Rich pickings: A rundown of the sector’s major players

With six local conventional commercial banks, four Islamic finance houses, seven foreign bank branches and a development bank, Qatar has a wide range of financial intermediaries. The conventional commercial banks are led by Qatar National Bank (QNB), which reported in October 2012 that its total assets had increased 25.3% since September 30, 2011 to reach QR351bn ($96.38bn). At the end of 2011 QNB’s total assets amounted to QR302bn ($82.9bn), according to its annual report. Meanwhile, its loans, advances and financing activities totalled QR238.6bn ($65.51bn) as of September 2012, up from QR193.9bn ($53.2bn) in 2011 with a growth rate of 41.9%. Its deposit base reached QR268.5bn ($73.73bn), up from QR200.1bn ($54.9bn) for year-end 2011. The net profit for 2011 amounted to QR7.6bn ($2.1bn).

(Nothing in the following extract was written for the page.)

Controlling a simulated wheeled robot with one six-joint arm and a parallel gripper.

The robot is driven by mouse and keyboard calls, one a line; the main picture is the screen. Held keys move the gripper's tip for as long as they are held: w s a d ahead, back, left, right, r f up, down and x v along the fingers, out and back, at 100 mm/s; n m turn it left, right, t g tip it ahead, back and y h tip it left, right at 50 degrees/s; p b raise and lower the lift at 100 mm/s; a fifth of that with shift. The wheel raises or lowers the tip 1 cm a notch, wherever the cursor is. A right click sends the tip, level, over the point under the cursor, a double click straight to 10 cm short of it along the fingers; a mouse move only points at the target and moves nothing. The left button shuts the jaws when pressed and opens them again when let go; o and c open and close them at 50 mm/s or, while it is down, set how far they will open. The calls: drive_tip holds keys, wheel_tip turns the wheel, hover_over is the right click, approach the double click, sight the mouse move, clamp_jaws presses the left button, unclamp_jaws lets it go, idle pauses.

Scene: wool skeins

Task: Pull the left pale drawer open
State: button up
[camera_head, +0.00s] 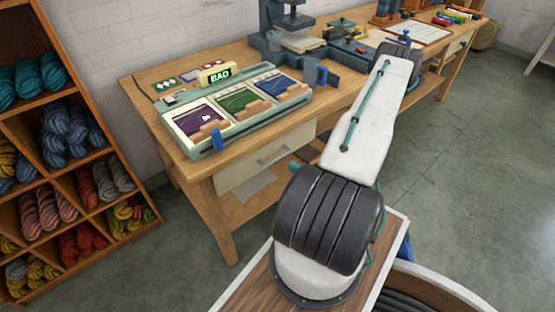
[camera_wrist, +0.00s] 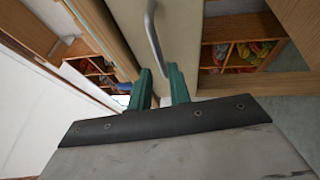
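The left pale drawer (camera_head: 240,172) sits under the bench top at its left end and looks shut. Its grey bar handle (camera_head: 275,156) runs across the front. In the wrist view the pale drawer front (camera_wrist: 182,35) fills the top middle, with the handle (camera_wrist: 154,38) ahead of my fingers. My gripper (camera_wrist: 159,72) has two green fingers apart with nothing held. The handle's near end shows in line with the gap; I cannot tell if it is between the fingertips. In the head view only a bit of green finger shows by the handle's right end; my arm hides the rest.
The wooden bench (camera_head: 138,92) carries a green tray (camera_head: 181,127) with three coloured cards and a "BAD" display (camera_head: 219,76). A shelf of wool skeins (camera_head: 70,185) stands at the left. Grey floor (camera_head: 460,130) is free at the right.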

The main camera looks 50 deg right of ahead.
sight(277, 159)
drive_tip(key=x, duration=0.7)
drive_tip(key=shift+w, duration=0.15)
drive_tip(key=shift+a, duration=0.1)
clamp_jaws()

REGIONAL LEADER: QNB also came first among local banks in the Middle East and North Africa (MENA) region for 2011 in terms of net profit, with its nearest rival being Saudi Arabia’s National Commercial Bank (NCB). QNB’s asset base was also higher that year than NCB’s $80.3bn. Annual growth in both categories was outstanding – QNB’s net profit was up 32.5% year-on-year in 2011, while its asset base went up 35.2% over the same period. More recent figures for the nine months ending on September 30, 2012 showed a recorded net profit of QR6.2bn ($1.70bn), a 15% increase compared to the same period the previous year.

The bank also had a high capital adequacy ratio in December 2011 – in common with most Qatari banks – at 22%, well above the Basel II requirement of 8% and the Qatar Central Bank (QCB) requirement of 10%. QNB kept up its high ratio into September 2012, saying the bank is “keen to maintain a strong capitalisation in order to support future strategic plans”.

QNB has also done well in regional and international rankings published by industry publication The Banker.

For example, the magazine has estimated QNB’s brand value at $1.26bn, placing it first among Middle Eastern banks and 114 among 500 banks worldwide. The bank has also achieved significant overseas expansion in recent times. “One of our strategic goals is to become a MENA icon,” Mohamad Moabi, QNB’s assistant general manager of economics, financial analysis and research group strategy, told OBG.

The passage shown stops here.